*Recorded data:*
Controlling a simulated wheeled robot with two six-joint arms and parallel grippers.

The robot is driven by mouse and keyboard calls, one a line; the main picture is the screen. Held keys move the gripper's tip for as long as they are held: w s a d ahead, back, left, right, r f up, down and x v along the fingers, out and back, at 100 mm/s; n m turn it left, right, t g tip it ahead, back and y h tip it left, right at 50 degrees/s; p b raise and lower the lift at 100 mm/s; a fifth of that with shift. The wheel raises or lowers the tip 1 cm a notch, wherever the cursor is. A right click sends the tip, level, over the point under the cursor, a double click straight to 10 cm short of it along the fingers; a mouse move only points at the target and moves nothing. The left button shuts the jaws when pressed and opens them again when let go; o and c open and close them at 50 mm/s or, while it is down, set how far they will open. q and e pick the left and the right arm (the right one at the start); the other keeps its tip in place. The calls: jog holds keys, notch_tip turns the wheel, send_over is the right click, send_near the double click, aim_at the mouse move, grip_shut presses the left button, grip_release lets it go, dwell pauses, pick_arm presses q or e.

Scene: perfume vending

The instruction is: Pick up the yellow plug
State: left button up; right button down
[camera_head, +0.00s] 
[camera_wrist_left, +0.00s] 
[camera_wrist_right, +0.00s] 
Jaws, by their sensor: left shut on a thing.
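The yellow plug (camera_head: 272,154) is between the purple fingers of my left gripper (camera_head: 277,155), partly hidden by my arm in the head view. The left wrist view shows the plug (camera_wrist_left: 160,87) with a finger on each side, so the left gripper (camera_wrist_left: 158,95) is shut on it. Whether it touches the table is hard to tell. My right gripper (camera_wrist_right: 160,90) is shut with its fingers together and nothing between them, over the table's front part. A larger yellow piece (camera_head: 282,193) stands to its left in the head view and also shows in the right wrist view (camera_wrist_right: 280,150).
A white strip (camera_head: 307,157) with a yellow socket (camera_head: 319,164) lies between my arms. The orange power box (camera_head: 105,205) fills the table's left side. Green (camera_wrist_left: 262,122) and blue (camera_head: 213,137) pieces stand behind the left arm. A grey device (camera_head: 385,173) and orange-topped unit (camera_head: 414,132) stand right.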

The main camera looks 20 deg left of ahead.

*Objective:*
Reproduce verbatim only the segment of the listing bounded by the line containing "The instruction is: Pick up the yellow plug" and the line containing "[camera_wrist_right, +0.00s]", with both boundary lines included.

*Answer to this task:*
The instruction is: Pick up the yellow plug
State: left button up; right button down
[camera_head, +0.00s] 
[camera_wrist_left, +0.00s] 
[camera_wrist_right, +0.00s] 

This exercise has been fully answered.